TORONTO, Ont. – The Toronto District School Board is considering slashing nearly 250 high school teaching positions to tackle a $55-million budget deficit but Premier Kathleen Wynne is making no bailout promise to the board.

Wynne said it is too early gauge that the board — the largest in Canada — cannot handle its budget shortfall.

“School boards have to make their budget decisions as they see fit,” Wynne said Wednesday.

“I believe in the ability of school boards to deliver the programs that are most relevant and in the way that they need to locally.”

“Every year, there are budget decisions and there will be many issues that will be put on the table at the TDSB,” she said.

Wynne — a former Toronto public school trustee — said a lot has changed since former premier Mike Harris’ Tory government.

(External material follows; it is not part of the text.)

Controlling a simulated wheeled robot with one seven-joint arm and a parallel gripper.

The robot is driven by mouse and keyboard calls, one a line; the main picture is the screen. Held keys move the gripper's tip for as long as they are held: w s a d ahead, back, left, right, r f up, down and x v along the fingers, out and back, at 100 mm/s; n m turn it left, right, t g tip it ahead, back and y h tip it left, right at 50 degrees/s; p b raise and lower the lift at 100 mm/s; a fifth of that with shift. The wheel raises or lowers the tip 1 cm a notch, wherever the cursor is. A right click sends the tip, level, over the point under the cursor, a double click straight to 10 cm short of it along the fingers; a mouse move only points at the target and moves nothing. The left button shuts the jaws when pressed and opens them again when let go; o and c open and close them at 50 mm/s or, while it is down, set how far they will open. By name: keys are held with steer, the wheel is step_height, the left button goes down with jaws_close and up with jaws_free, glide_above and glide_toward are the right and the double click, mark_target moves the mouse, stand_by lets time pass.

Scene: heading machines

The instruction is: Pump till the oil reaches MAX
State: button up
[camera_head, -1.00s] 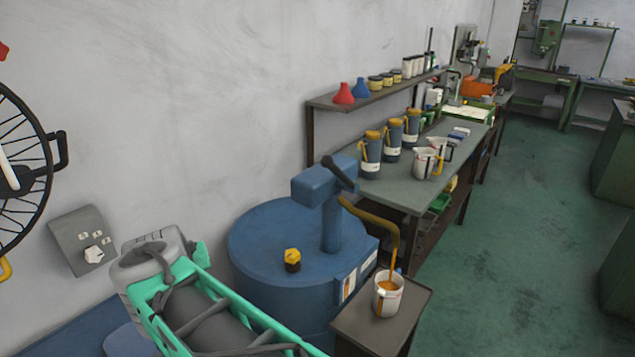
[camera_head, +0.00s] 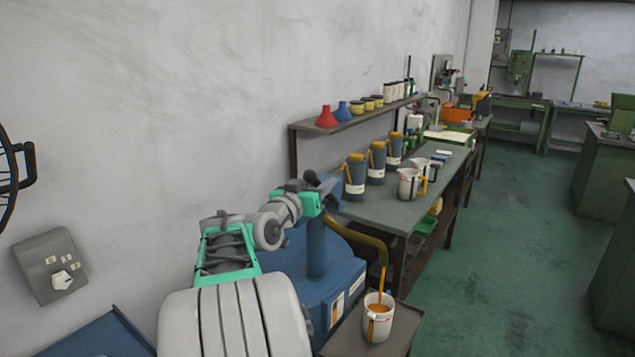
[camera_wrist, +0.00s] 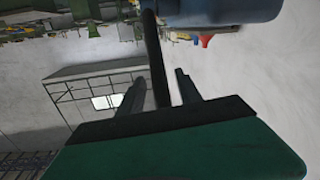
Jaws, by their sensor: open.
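The blue oil drum (camera_head: 345,272) has a blue pump head on top with a dark crank handle (camera_head: 311,177). A brown curved spout (camera_head: 358,236) comes off the pump, and a stream of oil (camera_head: 383,281) runs from it into a white measuring jug (camera_head: 378,326). Orange-brown oil shows inside the jug; I cannot read its MAX mark. My gripper (camera_head: 316,192) is at the pump handle. In the wrist view my gripper (camera_wrist: 157,88) is open, with the dark handle rod (camera_wrist: 154,55) running between its two fingers, seemingly not clamped.
The jug stands on a small dark stand (camera_head: 396,338) beside the drum. Behind are a long bench (camera_head: 390,208) with several oil cans and other jugs, and a wall shelf (camera_head: 352,120). A grey switch box (camera_head: 50,266) is on the left wall. Green floor to the right is clear.

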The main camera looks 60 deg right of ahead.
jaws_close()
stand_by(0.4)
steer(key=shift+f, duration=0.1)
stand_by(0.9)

“We lived in a province where there was a provincial government that really didn’t believe in public education, gutting the programs that had been built up over decades,” she said.

Wynne said the board must face the reality of declining enrollment.

“Across the province — we are and have been — dealing with declining enrollment,” she said.

PC Leader Tim Hudak said the Liberals have overspent on teachers’ salaries for years and are to blame for the board’s fiscal problems.

“The biggest increase in wages actually happened when Kathleen Wynne was education minister and she gave the teachers a 10 per cent plus wage increase at a time that we were in a deep recession,” he said.

PC education critic Lisa MacLeod said the Liberals will be at fault if any teachers lose their jobs.

“Unfortunately, Kathleen Wynne and the Liberals ignored the Drummond report, ignored their own hand-picked economist, who was suggesting to them that they needed to trim some of the issues,” she said.

A staffing report recommends the TDSB cuts nearly 250 high school teaching positions. The board hopes it can be done through retirement and attrition instead of layoffs.